The `tar` command is followed by four arguments: `x` for extract, `z` to
uncompress using `gzip`, `f` to specify we have a file and `v` for
verbose.

How many files do you now have in your home directory?

2.  Let's clean up a bit. Delete `ghe_files_practical.tgz`. We don't
    need it anymore, as it is unpacked.

3.  Create a directory called `experiments` and a `data` directory.

4.  Move all `.txt` files to `experiments` and all `.bam` files to
    `data`. How many files are now in each directory?

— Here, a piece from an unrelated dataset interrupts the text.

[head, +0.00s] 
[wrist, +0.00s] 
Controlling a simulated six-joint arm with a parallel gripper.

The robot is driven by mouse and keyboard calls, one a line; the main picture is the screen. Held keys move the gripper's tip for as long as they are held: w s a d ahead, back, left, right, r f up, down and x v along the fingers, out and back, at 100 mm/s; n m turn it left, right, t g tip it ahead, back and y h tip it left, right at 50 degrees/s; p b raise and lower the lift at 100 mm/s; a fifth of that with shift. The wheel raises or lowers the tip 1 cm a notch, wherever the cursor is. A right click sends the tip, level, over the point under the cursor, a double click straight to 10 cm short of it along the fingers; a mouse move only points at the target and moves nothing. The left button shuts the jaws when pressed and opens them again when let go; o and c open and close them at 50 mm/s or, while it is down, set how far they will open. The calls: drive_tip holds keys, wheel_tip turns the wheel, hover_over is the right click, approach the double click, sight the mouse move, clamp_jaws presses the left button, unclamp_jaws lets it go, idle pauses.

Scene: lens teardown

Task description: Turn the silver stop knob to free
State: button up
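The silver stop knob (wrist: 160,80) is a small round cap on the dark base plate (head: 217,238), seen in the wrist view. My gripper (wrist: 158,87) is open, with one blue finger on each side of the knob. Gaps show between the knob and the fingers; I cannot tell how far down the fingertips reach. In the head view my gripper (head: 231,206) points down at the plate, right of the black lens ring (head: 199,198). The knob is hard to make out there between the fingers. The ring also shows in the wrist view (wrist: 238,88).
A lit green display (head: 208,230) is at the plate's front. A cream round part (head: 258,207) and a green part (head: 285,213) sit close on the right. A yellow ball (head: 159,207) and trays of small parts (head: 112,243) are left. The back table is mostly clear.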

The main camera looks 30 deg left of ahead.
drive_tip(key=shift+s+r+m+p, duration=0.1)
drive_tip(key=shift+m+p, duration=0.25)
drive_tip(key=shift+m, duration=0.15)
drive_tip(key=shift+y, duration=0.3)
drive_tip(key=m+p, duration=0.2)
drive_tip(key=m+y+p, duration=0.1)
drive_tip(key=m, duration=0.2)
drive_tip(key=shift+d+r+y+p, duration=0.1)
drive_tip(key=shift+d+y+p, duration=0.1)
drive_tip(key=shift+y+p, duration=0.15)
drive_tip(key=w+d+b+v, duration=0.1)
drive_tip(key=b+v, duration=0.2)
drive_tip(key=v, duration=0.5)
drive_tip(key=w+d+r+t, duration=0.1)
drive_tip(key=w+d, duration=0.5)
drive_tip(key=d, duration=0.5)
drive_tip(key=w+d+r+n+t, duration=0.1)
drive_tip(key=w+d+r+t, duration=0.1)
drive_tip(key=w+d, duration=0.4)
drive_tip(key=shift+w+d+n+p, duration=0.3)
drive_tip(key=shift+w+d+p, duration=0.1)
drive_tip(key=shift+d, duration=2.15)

There's one file, `exercises.txt`, that doesn't belong in the
`experiments` directory. Let's move it back to your home directory.
We're now going to use this file to record the answers to these
questions.

5.  Move the file `exercises.txt` back to your home directory.

6.  Make a copy of this file, called `answers.txt`.

7.  Edit the file `answers.txt` using nano and include the answers and
    all the commands you used. *Hint: use the \<up\> arrow to see
    previous commands.*

Redirection and pipes
---------------------

Go to the `experiments` directory, located in your home directory and
answer the following questions. Include the command you used with your
answer.

1.  What are the first three lines of `E-GEUV-2.idf.txt`?

2.  What is the last line of `E-GEUV-2.idf.txt`?

3.  How many samples are present in `E-GEUV-1.sdrf.txt`?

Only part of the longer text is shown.